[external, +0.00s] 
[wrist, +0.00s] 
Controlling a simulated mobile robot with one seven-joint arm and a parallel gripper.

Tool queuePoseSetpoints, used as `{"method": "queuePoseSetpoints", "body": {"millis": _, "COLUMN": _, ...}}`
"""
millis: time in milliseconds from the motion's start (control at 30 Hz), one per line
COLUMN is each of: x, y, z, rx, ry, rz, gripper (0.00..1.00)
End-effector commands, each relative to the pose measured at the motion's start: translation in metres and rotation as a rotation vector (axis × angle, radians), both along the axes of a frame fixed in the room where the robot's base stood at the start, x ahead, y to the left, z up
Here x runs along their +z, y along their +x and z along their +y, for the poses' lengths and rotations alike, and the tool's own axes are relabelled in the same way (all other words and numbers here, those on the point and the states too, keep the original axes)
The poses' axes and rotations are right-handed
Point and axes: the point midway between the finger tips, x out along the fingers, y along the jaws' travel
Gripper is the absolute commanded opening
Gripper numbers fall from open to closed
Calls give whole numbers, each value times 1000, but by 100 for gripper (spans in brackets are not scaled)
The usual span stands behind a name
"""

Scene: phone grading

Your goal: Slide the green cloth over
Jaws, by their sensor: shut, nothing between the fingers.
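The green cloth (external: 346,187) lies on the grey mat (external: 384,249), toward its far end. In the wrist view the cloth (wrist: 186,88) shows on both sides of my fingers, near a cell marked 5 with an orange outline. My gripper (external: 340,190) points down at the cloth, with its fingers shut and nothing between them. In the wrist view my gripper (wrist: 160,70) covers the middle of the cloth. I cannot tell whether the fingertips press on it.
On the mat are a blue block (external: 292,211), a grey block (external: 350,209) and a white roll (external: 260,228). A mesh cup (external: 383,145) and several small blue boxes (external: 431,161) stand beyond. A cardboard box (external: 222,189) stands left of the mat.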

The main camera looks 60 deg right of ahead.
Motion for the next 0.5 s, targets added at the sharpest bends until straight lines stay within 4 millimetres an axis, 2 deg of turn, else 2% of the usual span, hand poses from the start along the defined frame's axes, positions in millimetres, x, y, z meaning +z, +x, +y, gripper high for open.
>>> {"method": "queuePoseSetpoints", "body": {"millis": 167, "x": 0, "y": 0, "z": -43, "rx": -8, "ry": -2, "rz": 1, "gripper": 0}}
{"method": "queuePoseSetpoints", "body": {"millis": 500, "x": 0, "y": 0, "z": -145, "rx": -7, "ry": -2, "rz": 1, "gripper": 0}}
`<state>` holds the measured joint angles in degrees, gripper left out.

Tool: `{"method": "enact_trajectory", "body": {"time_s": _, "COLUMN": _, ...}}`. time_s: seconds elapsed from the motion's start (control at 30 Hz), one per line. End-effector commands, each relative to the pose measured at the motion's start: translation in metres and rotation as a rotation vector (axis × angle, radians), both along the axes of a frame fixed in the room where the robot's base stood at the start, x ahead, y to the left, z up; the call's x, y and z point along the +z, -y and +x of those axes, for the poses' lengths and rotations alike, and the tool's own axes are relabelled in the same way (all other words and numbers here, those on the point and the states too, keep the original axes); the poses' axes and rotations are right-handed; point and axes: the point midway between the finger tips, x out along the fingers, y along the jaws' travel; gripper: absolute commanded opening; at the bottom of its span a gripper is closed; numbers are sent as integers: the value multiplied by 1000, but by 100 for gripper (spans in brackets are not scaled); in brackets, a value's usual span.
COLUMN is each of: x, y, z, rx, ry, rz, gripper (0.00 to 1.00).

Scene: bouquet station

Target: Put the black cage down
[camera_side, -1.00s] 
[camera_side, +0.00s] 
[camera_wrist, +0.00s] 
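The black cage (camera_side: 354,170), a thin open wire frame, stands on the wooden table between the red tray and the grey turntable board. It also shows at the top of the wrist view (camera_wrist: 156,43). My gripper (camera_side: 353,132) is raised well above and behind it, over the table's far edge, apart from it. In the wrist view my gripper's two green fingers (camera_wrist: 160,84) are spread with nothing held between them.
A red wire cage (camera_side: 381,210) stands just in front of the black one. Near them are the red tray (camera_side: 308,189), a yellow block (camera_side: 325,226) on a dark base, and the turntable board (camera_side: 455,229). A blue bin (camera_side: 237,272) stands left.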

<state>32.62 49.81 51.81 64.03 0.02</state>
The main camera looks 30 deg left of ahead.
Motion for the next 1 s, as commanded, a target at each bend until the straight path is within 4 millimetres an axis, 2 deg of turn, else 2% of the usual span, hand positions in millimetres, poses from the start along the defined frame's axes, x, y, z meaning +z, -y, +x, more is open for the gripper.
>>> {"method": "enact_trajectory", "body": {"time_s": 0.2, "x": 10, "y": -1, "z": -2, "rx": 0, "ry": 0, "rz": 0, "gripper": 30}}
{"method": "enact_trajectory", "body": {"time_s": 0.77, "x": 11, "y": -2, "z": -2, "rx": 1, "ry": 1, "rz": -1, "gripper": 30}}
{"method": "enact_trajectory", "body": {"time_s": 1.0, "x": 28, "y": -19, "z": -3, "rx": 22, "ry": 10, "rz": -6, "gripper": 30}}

◇ ◇ ◇ ◇

REQUEST: Exactly as written, please output every entry.

OUTPUT BELOW:
[external, +0.00s] 
[wrist, +0.00s] 
Controlling a simulated mobile robot with one seven-joint arm and a parallel gripper.

Tool queuePoseSetpoints, used as `{"method": "queuePoseSetpoints", "body": {"millis": _, "COLUMN": _, ...}}`
"""
millis: time in milliseconds from the motion's start (control at 30 Hz), one per line
COLUMN is each of: x, y, z, rx, ry, rz, gripper (0.00..1.00)
End-effector commands, each relative to the pose measured at the motion's start: translation in metres and rotation as a rotation vector (axis × angle, radians), both along the axes of a frame fixed in the room where the robot's base stood at the start, x ahead, y to the left, z up
Here x runs along their +z, y along their +x and z along their +y, for the poses' lengths and rotations alike, and the tool's own axes are relabelled in the same way (all other words and numbers here, those on the point and the states too, keep the original axes)
The poses' axes and rotations are right-handed
Point and axes: the point midway between the finger tips, x out along the fingers, y along the jaws' travel
Gripper is the absolute commanded opening
Gripper numbers fall from open to closed
Calls give whole numbers, each value times 1000, but by 100 for gripper (spans in brackets are not scaled)
The usual span stands behind a name
"""

Scene: phone grading

Your goal: Slide the green cloth over
Jaws, by their sensor: shut, nothing between the fingers.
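The green cloth (external: 346,187) lies on the grey mat (external: 384,249), toward its far end. In the wrist view the cloth (wrist: 186,88) shows on both sides of my fingers, near a cell marked 5 with an orange outline. My gripper (external: 340,190) points down at the cloth, with its fingers shut and nothing between them. In the wrist view my gripper (wrist: 160,70) covers the middle of the cloth. I cannot tell whether the fingertips press on it.
On the mat are a blue block (external: 292,211), a grey block (external: 350,209) and a white roll (external: 260,228). A mesh cup (external: 383,145) and several small blue boxes (external: 431,161) stand beyond. A cardboard box (external: 222,189) stands left of the mat.

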The main camera looks 60 deg right of ahead.
Motion for the next 0.5 s, targets added at the sharpest bends until straight lines stay within 4 millimetres an axis, 2 deg of turn, else 2% of the usual span, hand poses from the start along the defined frame's axes, positions in millimetres, x, y, z meaning +z, +x, +y, gripper high for open.
>>> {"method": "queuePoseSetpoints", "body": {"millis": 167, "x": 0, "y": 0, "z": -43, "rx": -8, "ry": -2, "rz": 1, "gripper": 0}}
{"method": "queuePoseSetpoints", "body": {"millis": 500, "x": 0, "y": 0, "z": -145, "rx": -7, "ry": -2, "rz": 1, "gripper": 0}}
`<state>` holds the measured joint angles in degrees, gripper left out.

Tool: `{"method": "enact_trajectory", "body": {"time_s": _, "COLUMN": _, ...}}`. time_s: seconds elapsed from the motion's start (control at 30 Hz), one per line. End-effector commands, each relative to the pose measured at the motion's start: translation in metres and rotation as a rotation vector (axis × angle, radians), both along the axes of a frame fixed in the room where the robot's base stood at the start, x ahead, y to the left, z up; the call's x, y and z point along the +z, -y and +x of those axes, for the poses' lengths and rotations alike, and the tool's own axes are relabelled in the same way (all other words and numbers here, those on the point and the states too, keep the original axes); the poses' axes and rotations are right-handed; point and axes: the point midway between the finger tips, x out along the fingers, y along the jaws' travel; gripper: absolute commanded opening; at the bottom of its span a gripper is closed; numbers are sent as integers: the value multiplied by 1000, but by 100 for gripper (spans in brackets are not scaled); in brackets, a value's usual span.
COLUMN is each of: x, y, z, rx, ry, rz, gripper (0.00 to 1.00).

Scene: bouquet station

Target: Put the black cage down
[camera_side, -1.00s] 
[camera_side, +0.00s] 
[camera_wrist, +0.00s] 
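The black cage (camera_side: 354,170), a thin open wire frame, stands on the wooden table between the red tray and the grey turntable board. It also shows at the top of the wrist view (camera_wrist: 156,43). My gripper (camera_side: 353,132) is raised well above and behind it, over the table's far edge, apart from it. In the wrist view my gripper's two green fingers (camera_wrist: 160,84) are spread with nothing held between them.
A red wire cage (camera_side: 381,210) stands just in front of the black one. Near them are the red tray (camera_side: 308,189), a yellow block (camera_side: 325,226) on a dark base, and the turntable board (camera_side: 455,229). A blue bin (camera_side: 237,272) stands left.

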<state>32.62 49.81 51.81 64.03 0.02</state>
The main camera looks 30 deg left of ahead.
Motion for the next 1 s, as commanded, a target at each bend until the straight path is within 4 millimetres an axis, 2 deg of turn, else 2% of the usual span, hand positions in millimetres, poses from the start along the defined frame's axes, x, y, z meaning +z, -y, +x, more is open for the gripper.
>>> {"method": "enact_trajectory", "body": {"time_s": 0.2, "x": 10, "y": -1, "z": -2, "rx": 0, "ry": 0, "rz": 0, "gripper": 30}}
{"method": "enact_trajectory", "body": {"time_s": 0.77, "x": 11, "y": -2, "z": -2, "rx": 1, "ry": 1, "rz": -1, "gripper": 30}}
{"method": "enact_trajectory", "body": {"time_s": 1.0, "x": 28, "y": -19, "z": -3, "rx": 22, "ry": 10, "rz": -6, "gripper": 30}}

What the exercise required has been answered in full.